Du côté des producteurs de foie gras, c’est la colère qui domine. "Ces images ont été filmées, durant des mois, à l’insu des propriétaires", explique Catherine Colot, responsable de la filière avicole pour le Collège des producteurs. "C’est une violation claire de la propriété privée. Nous allons porter plainte. Toutes les images sont à charge. Et les gestes que Gaïa assimilent à de la maltraitance peuvent être expliqués. On est interloqués que l’on puisse porter un tel discrédit sur un petit secteur qui est transparent et qui respecte les règles".

Des images montrent notamment un fermier "tordre" le cou d’un canard. Pour Catherine Colot, il s’agit de la "dislocation", une pratique autorisée au niveau européen. Un règlement qui concerne le bien-être des animaux pendant leur mise à mort et qui permet cette pratique sur des animaux qui sont en souffrance, qui sont malades ou blessés et qui doivent être euthanasiés.

Des contrôles inopinés sont menés régulièrement chez les producteurs de foie gras, rappelle le Collège des producteurs. "Les fermes incriminées sont des fermes qui ouvrent souvent leurs portes pour des visites de l’APAQW, pour des journées fermes ouvertes. Nous avons parlé avec ces producteurs et ils sont vraiment dépités. Au niveau européen, la Belgique est un des 5 pays qui peut encore produire du foie gras et la Belgique est le seul pays à avoir un cadre légal", explique Catherine Colot.

Vers une interdiction de production en Wallonie ?

La production de foie gras est déjà interdite en région bruxelloise. Elle le sera bientôt en Flandre (2023). L’association Gaïa veut que ce soit aussi le cas en Wallonie où il existe 7 producteurs de foie gras. " Je ne comprends pas cette volonté", explique Catherine Colot. "Il y a une réelle demande, au niveau mondial, nous sommes les 2e consommateurs de foie gras derrière la France. Nous produisons 25 tonnes de foie gras alors que nous en importons plus de 900. Pourquoi empêcher les personnes qui apprécient le produit d’aller le chercher dans des exploitations familiales près de chez eux. Pourquoi vouloir interdire une production qui nous semble correspondre à la demande de circuit court, et de production artisanale".

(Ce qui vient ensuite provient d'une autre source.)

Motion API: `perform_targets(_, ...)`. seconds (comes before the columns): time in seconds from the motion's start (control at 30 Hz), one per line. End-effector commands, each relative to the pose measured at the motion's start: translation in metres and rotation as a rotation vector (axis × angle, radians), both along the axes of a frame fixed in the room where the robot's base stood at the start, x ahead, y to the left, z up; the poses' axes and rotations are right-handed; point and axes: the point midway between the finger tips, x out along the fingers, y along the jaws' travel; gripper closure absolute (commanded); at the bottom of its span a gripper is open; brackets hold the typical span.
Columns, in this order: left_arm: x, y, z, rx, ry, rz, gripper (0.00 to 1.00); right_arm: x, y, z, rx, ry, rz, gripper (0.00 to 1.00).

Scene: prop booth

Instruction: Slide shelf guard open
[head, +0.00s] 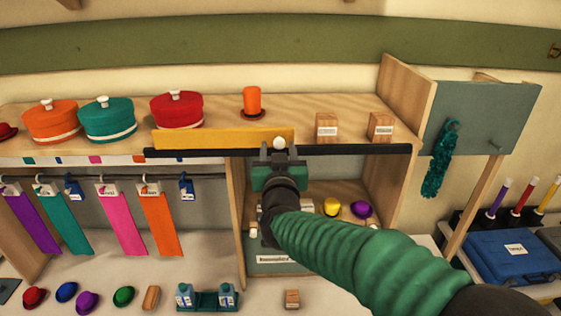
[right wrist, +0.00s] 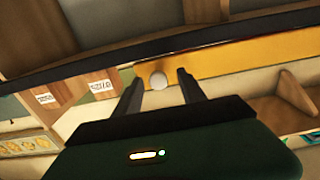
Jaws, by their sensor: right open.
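The shelf guard (head: 215,138) is a yellow panel along the shelf's front edge, sitting at a black rail (head: 350,150). It stands in front of the red box and the orange hat. A white round knob (head: 279,143) is near its right end. My right gripper (head: 279,153) is at the knob, with its fingers pointing toward it. In the right wrist view the guard (right wrist: 225,66) and knob (right wrist: 158,81) show between the open fingers (right wrist: 158,83). I cannot tell whether the fingers touch the knob. My left gripper is not in view.
On the shelf stand round boxes in orange (head: 51,121), teal (head: 107,120) and red (head: 177,110), an orange hat (head: 252,101) and two wooden blocks (head: 327,127). Ties (head: 115,218) hang below left. A grey panel (head: 485,118) with a teal boa stands right.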

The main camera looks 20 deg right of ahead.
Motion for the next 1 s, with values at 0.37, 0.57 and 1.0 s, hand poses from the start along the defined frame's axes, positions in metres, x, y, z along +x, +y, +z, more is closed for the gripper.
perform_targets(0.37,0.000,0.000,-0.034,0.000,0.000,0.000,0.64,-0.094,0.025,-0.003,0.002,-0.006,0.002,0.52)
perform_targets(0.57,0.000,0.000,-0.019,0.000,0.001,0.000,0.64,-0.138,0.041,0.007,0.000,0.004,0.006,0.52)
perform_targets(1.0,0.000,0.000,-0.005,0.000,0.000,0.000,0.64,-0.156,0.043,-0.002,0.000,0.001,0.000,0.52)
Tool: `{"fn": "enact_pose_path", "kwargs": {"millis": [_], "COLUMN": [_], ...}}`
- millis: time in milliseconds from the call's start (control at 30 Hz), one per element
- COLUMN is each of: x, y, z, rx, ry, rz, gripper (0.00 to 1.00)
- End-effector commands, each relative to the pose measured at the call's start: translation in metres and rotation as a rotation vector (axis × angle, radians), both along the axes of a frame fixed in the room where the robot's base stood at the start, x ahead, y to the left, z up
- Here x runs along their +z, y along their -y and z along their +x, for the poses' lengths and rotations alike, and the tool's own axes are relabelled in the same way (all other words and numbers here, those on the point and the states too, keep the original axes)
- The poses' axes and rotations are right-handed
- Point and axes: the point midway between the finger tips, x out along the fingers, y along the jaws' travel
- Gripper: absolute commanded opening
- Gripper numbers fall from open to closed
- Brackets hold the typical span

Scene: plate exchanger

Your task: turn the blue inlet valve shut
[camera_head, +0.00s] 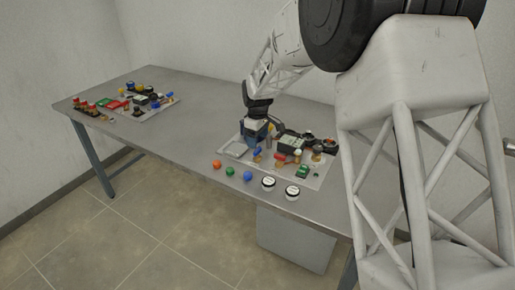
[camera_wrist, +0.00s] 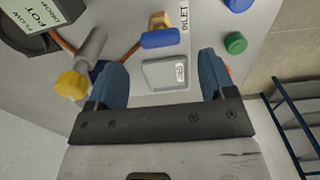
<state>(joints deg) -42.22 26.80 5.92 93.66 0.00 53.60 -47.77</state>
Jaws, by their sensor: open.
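The blue inlet valve handle (camera_wrist: 160,39) shows in the wrist view on a brass body (camera_wrist: 160,20), beside a white label reading INLET (camera_wrist: 184,16). The handle lies crosswise in the picture, just beyond my fingertips. In the head view a blue handle (camera_head: 257,152) shows on the nearer board, just below my gripper (camera_head: 257,130). In the wrist view my gripper (camera_wrist: 163,68) has its two blue fingers wide apart, with nothing held between them. The handle appears apart from both fingers.
A yellow knob (camera_wrist: 72,85) on a grey stem stands close to the left finger. A black display unit (camera_wrist: 40,15) is at upper left. Green (camera_head: 230,171), orange (camera_head: 217,164) and blue (camera_head: 247,176) knobs line the table's front.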

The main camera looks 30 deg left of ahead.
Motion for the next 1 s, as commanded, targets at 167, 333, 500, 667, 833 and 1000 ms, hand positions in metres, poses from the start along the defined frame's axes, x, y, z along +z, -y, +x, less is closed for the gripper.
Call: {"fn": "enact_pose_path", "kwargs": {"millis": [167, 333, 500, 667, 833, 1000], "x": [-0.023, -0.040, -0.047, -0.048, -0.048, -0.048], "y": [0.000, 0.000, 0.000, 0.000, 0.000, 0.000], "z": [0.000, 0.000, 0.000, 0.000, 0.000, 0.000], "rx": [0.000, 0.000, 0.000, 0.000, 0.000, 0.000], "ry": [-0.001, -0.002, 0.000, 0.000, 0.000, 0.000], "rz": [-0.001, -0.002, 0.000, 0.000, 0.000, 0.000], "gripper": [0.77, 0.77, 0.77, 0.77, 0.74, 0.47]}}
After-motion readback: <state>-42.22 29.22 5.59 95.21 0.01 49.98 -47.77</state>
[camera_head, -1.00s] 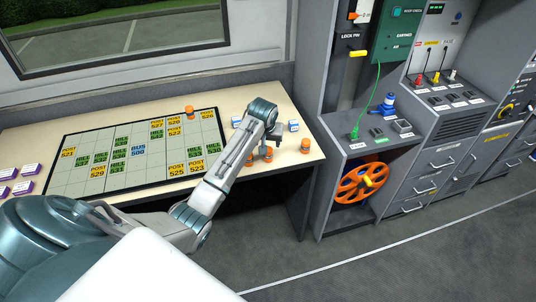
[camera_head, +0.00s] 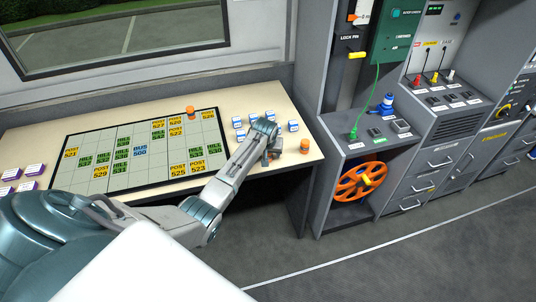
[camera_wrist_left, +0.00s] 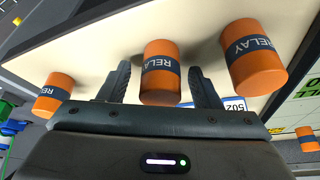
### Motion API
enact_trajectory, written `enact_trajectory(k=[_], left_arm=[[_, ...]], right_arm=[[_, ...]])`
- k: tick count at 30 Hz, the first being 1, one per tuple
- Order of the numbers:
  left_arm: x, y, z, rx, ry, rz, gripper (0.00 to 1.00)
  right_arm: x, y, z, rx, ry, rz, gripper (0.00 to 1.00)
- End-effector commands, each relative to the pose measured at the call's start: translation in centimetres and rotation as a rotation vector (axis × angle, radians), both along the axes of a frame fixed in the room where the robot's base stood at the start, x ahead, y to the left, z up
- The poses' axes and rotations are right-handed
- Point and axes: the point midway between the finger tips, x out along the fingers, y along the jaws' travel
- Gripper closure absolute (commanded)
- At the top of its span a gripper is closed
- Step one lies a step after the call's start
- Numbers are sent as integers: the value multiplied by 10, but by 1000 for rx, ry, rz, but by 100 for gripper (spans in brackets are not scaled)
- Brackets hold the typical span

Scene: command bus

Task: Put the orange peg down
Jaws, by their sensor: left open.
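In the wrist view, an orange peg (camera_wrist_left: 160,88) with a dark RELAY band stands between the two fingers of my left gripper (camera_wrist_left: 162,85). The gripper is open, with a gap on each side of the peg. A similar orange peg (camera_wrist_left: 253,62) is to the right and another (camera_wrist_left: 53,95) to the left, both outside the fingers. In the head view, my left gripper (camera_head: 268,155) is low at the desk's front right, and hides the pegs by it. One orange peg (camera_head: 304,146) stands to its right, another (camera_head: 190,112) on the board's far edge. My right gripper is not seen.
The dark-framed board (camera_head: 75,180) with yellow, green and blue labels covers the desk's middle. Several blue-and-white blocks (camera_head: 237,122) stand behind the gripper. Purple-and-white blocks (camera_head: 33,169) lie at the left. A grey cabinet (camera_head: 322,190) stands right of the desk.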

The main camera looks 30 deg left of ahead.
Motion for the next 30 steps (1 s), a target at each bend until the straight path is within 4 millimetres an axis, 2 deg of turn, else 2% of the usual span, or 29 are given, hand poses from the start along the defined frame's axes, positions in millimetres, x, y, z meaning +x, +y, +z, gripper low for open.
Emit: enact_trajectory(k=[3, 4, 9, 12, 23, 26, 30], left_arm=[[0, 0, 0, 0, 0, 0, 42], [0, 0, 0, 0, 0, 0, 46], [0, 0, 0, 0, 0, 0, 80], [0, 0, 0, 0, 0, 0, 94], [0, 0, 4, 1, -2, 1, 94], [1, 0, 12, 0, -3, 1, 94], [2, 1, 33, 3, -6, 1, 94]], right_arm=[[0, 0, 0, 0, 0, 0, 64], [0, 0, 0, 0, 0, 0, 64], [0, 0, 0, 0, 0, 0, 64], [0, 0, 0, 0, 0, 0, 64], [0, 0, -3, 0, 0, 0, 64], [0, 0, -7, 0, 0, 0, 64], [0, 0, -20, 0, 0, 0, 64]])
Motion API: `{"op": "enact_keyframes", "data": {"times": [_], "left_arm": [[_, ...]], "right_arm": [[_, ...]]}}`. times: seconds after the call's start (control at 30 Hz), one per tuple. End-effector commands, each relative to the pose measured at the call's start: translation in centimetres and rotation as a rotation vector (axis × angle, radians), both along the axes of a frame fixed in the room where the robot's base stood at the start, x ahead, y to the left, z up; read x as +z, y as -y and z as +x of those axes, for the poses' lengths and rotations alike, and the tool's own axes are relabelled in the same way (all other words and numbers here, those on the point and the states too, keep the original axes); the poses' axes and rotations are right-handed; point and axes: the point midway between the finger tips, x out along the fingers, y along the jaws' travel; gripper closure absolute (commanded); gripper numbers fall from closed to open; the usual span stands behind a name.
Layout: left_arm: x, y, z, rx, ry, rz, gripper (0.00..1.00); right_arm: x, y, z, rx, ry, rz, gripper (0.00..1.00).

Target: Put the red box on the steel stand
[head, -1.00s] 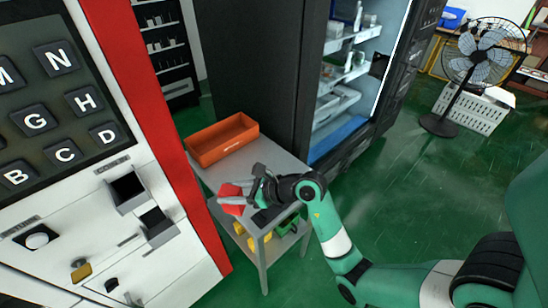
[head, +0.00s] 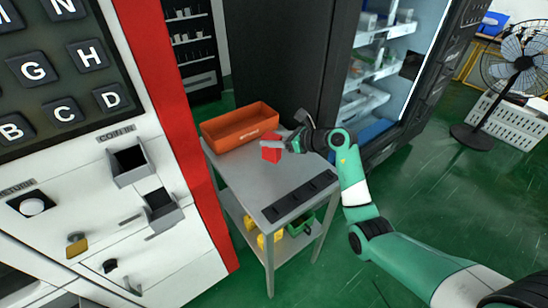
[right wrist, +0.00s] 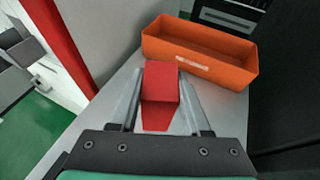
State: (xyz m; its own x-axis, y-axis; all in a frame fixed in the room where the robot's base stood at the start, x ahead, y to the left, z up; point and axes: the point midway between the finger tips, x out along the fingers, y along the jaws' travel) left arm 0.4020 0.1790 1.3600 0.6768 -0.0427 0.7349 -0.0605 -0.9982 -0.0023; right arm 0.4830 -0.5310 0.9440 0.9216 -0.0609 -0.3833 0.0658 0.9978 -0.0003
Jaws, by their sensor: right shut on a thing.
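The red box (head: 271,153) is held in my right gripper (head: 272,143), over the grey top of the steel stand (head: 248,183), just in front of the orange bin. The right wrist view shows the red box (right wrist: 161,80) between the two fingers of the right gripper (right wrist: 160,98), which are shut on its sides. The stand's top (right wrist: 226,112) lies below and around it there. I cannot tell whether the box touches the top. My left gripper is not in view.
An orange bin (head: 240,127) stands on the back of the stand; it also shows in the wrist view (right wrist: 200,57). A black strip (head: 300,196) lies along the front edge. A red-and-white vending machine (head: 170,130) is at left. The stand's middle is clear.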

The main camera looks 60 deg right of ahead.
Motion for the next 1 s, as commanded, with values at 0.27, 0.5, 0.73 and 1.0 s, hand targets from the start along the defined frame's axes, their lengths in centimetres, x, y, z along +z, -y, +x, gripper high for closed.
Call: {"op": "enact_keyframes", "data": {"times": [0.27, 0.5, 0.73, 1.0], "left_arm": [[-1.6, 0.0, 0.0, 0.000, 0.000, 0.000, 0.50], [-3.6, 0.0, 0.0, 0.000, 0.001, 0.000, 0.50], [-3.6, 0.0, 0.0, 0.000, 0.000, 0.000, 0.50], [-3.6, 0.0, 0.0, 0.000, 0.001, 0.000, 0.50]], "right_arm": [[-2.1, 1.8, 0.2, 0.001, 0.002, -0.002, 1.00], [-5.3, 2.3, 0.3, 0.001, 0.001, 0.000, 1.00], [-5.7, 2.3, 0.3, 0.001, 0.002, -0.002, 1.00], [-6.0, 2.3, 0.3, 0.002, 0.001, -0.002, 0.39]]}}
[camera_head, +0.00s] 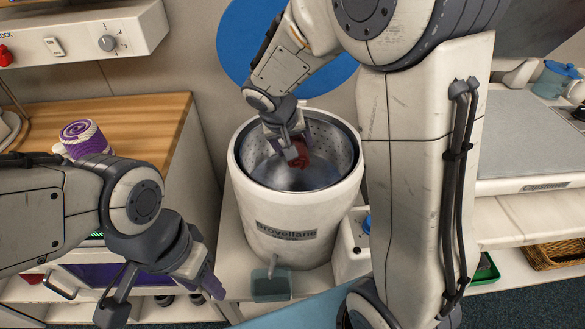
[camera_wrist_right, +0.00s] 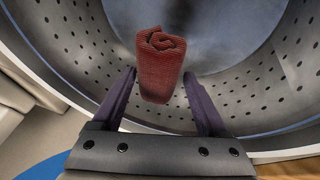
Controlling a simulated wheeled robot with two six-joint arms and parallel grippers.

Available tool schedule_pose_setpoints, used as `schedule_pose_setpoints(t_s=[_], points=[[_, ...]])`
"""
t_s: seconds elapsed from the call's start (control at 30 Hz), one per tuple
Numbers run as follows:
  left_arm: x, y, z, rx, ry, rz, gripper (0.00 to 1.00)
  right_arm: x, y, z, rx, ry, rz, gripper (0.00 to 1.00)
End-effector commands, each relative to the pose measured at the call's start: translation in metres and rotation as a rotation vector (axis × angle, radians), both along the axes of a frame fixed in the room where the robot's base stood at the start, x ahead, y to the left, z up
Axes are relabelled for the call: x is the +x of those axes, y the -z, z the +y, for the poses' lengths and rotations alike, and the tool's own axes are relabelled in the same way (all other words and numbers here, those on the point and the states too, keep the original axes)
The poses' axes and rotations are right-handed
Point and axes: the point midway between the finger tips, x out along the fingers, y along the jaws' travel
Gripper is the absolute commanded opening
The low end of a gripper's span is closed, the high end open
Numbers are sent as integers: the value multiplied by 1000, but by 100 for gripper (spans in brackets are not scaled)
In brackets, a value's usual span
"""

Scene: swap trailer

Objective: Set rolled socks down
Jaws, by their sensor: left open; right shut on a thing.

Les producteurs qui seraient attentifs aux améliorations à apporter à la production de foie gras, selon le collège des producteurs. On parle de plus en plus de techniques de foie gras sans gavage mais pour l’instant, explique Catherine Colot ce n’est pas une véritable alternative. " Les canards peuvent développer un foie gras sans gavage. Des expériences ont été menées. On a reproduit pour les canards les conditions de la pré-migration. Elles ont été placées dans un endroit obscur et qui avaient toutes les caractéristiques de l’automne juste avant les migrations. Il y a alors le réflexe de se nourrir plus pour faire des réserves et il y a une stéatose naturelle du foie qui se produit. Mais cela prend des semaines, ce qui a évidemment une répercussion sur le coût de production, et les résultats sont trop hétérogènes".

Un mets de fête qui perd sa couronne ?

C’est un constat, le foie gras est désormais considéré par beaucoup comme une insulte au bien-être animal… De là à en faire un mets de fête en voie de disparition ?

Charles-Edouard Jeandrain est le chef d’Attablez-vous à Namur, une étoile au guide Michelin. Le foie gras a sa place au menu des fêtes, la demande des clients est toujours là mais il reconnaît que ce n’est plus la star du repas comme ce fut le cas, par le passé. "Aujourd’hui du foie gras, on en trouve même dans la supérette en bas de chez soi, donc c’est sûr que pour nous ce n’est plus la même chose que du caviar, ou de la truffe où on joue plus sur la saisonnalité du produit".

Si le chef s’approvisionne dans une petite exploitation du Périgord, il ne cache pas son malaise face aux images tournées par Gaïa. " Ça me choque. Surtout quand on sait que ce sont des images tournées à quelques kilomètres de chez nous".

D’ailleurs pour lui il est tout à fait envisageable de rayer le produit de la carte. " On a toujours travaillé le foie gras. Et ce n’est pas la technique du gavage en tant que telle qui me dérange, ça a toujours été comme ça. C’est voir ces images de maltraitance animale. Ça me fait réfléchir. Je pourrais tout à fait me passer du foie gras dans mes recettes. Ou bien en tout cas aller visiter l’élevage qui me fournit pour être sur et certain que tout se passe bien". Le chef cuisinier estime qu’il y a aussi un rôle à jouer du côté des restaurants. "Nous les chefs, on ne peut pas accepter des situations de maltraitance animale".